In der Weinstube von Lutter und Wegner und in den Salons verkehrte der Jurist und Schriftsteller E. T. A. Hoffmann, der sich mit den politischen Mächten anlegte, und in Berlin entwarf Wilhelm von Humboldt die Konzeption fürs humanistische Gymnasium und stritt für seine Idee einer Universität, die auf den freien, von den Einflüssen des Staates unabhängigen Wissenschaftsbetrieb setzte.

In der Mitte des Buches steht, wahrscheinlich absichtsvoll platziert, eine ausführliche Betrachtung der Berliner Salonkultur, dominiert von zwei jüdischen, unglaublich engagierten Frauen.
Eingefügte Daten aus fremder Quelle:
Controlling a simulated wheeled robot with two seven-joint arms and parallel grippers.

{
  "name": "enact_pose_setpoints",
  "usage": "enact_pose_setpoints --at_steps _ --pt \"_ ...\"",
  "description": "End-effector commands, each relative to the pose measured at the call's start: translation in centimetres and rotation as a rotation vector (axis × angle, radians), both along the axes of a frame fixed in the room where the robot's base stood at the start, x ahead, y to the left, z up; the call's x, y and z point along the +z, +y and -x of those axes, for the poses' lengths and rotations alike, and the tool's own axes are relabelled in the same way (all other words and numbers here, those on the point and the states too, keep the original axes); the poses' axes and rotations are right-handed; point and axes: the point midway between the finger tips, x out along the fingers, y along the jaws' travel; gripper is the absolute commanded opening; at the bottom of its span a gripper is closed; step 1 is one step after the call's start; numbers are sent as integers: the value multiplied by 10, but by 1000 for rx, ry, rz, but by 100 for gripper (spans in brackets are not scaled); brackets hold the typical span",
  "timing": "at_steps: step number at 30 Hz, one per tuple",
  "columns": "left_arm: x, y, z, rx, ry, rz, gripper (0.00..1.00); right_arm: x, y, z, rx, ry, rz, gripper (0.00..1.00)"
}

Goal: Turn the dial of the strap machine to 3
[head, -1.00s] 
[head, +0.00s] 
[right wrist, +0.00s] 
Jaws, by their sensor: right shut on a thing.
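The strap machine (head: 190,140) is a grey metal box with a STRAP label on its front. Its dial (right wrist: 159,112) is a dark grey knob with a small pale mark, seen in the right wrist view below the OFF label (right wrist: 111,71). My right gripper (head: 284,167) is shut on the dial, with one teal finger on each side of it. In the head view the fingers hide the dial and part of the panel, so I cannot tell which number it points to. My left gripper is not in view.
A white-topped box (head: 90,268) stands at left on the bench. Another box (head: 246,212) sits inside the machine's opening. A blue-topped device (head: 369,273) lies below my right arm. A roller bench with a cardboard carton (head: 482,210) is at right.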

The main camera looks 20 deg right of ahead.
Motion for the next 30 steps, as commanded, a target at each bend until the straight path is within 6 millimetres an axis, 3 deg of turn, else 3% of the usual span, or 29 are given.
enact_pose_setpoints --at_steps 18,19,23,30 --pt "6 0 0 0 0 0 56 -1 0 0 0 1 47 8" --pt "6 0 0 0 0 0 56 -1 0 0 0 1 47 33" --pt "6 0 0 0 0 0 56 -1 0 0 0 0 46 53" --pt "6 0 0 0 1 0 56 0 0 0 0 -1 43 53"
Die eine, Rahel Varnhagen, eine Königin der Geselligkeit, war der magische Anziehungspunkt für alle, die das Gespräch suchten, den Gedankenaustausch, die Verständigung über Liebe, Musik, Theater, Literatur. Man gab sich liberal und aufgeklärt, kannte keine Rangunterschiede, hoffte auf Veränderungen in Preußen, hoffte vor allem, dass Napoleon die Rechtlosigkeit der Juden beenden würde. Die andere, Henriette Herz, begabt fürs Stiften von Freundschaften, außergewöhnlich wie Rahel, aber meist in deren Schatten, hat in ihren Erinnerungen später erzählt, wie Jean Paul, Ludwig Börne, Karl Philipp Moritz oder August Wilhelm Schlegel in ihrem Salon diskutierten.

Natürlich war 1804 auch Schiller ihr Gast. Sie staunte: Da erschien kein Feuerkopf, kein glühender Redner, sondern ein kluger, bedächtig urteilender Zeitgenosse, der streng darauf achtete, keinen Anstoß zu erregen. Er hätte gut nach Berlin gepasst. Aber er überlegte sich die Sache dann doch noch. Er war krank, sehr krank, und die Übel meldeten sich auch jetzt. Ein paar Tage kam er nicht aus dem Zimmer. Außerdem zerriss er, wie er schrieb, »höchst ungern alte Verhältnisse«, schon gar nicht das Verhältnis zu Goethe. So blieb alles beim Alten. Am 17. Mai 1804 reiste er wieder ab. Und hatte nur noch ein Jahr zu leben.

Marie Haller-Nevermann: »Mehr ein Weltteil als eine Stadt«. Berliner Klassik um 1800 und ihre Protagonisten. Galiani Berlin, 496 Seiten, geb., 28 €.